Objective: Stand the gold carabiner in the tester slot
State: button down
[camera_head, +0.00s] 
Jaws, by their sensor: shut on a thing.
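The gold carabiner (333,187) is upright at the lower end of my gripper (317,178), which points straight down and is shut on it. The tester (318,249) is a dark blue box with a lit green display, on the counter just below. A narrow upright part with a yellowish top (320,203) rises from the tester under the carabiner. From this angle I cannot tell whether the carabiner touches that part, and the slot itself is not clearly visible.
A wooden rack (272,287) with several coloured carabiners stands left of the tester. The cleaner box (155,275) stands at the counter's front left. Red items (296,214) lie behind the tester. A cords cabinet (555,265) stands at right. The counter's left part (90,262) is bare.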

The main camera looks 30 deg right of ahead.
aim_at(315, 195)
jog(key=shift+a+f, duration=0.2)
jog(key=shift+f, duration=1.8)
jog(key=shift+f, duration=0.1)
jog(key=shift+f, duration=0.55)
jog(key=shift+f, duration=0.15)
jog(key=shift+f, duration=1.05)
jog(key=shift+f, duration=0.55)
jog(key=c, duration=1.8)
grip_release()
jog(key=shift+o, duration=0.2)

---*---

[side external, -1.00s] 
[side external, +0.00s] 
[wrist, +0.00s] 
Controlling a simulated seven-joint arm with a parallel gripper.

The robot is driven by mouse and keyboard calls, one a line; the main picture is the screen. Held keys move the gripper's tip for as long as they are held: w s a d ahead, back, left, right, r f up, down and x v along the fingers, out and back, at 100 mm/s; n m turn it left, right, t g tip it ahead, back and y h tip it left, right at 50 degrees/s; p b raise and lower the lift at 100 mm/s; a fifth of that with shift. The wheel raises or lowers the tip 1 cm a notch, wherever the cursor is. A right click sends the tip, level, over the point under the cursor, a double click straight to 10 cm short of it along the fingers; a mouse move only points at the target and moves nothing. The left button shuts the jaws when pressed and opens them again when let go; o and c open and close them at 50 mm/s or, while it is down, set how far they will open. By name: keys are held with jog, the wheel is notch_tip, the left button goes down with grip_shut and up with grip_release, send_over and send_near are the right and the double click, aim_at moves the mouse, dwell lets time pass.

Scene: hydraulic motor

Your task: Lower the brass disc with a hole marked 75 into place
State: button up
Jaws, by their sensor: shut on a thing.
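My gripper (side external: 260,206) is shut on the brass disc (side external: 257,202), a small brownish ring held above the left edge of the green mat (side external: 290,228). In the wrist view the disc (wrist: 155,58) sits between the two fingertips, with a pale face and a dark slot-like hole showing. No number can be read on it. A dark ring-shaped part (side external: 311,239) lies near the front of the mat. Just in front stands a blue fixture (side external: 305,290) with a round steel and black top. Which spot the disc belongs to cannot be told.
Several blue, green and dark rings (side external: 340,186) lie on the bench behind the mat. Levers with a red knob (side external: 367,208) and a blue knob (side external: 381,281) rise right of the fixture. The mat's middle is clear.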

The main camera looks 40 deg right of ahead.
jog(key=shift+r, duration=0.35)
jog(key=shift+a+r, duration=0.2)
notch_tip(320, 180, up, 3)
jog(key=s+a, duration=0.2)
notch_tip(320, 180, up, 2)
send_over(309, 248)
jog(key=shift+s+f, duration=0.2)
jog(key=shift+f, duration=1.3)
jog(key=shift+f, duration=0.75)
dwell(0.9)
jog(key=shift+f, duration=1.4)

---*---

- [GIVEN INSTRUCTION]:
Transcribe nothing but the lines from the line with "[side external, +0.00s]" through the line with "Scene: hydraulic motor", reproducing each exactly.

- [SOLUTION TO THIS EXERCISE]:
[side external, +0.00s] 
[wrist, +0.00s] 
Controlling a simulated seven-joint arm with a parallel gripper.

The robot is driven by mouse and keyboard calls, one a line; the main picture is the screen. Held keys move the gripper's tip for as long as they are held: w s a d ahead, back, left, right, r f up, down and x v along the fingers, out and back, at 100 mm/s; n m turn it left, right, t g tip it ahead, back and y h tip it left, right at 50 degrees/s; p b raise and lower the lift at 100 mm/s; a fifth of that with shift. The wheel raises or lowers the tip 1 cm a notch, wherever the cursor is. A right click sends the tip, level, over the point under the cursor, a double click straight to 10 cm short of it along the fingers; a mouse move only points at the target and moves nothing. The left button shuts the jaws when pressed and opens them again when let go; o and c open and close them at 50 mm/s or, while it is down, set how far they will open. By name: keys are held with jog, the wheel is notch_tip, the left button goes down with grip_shut and up with grip_release, send_over and send_near are the right and the double click, aim_at moves the mouse, dwell lets time pass.

Scene: hydraulic motor

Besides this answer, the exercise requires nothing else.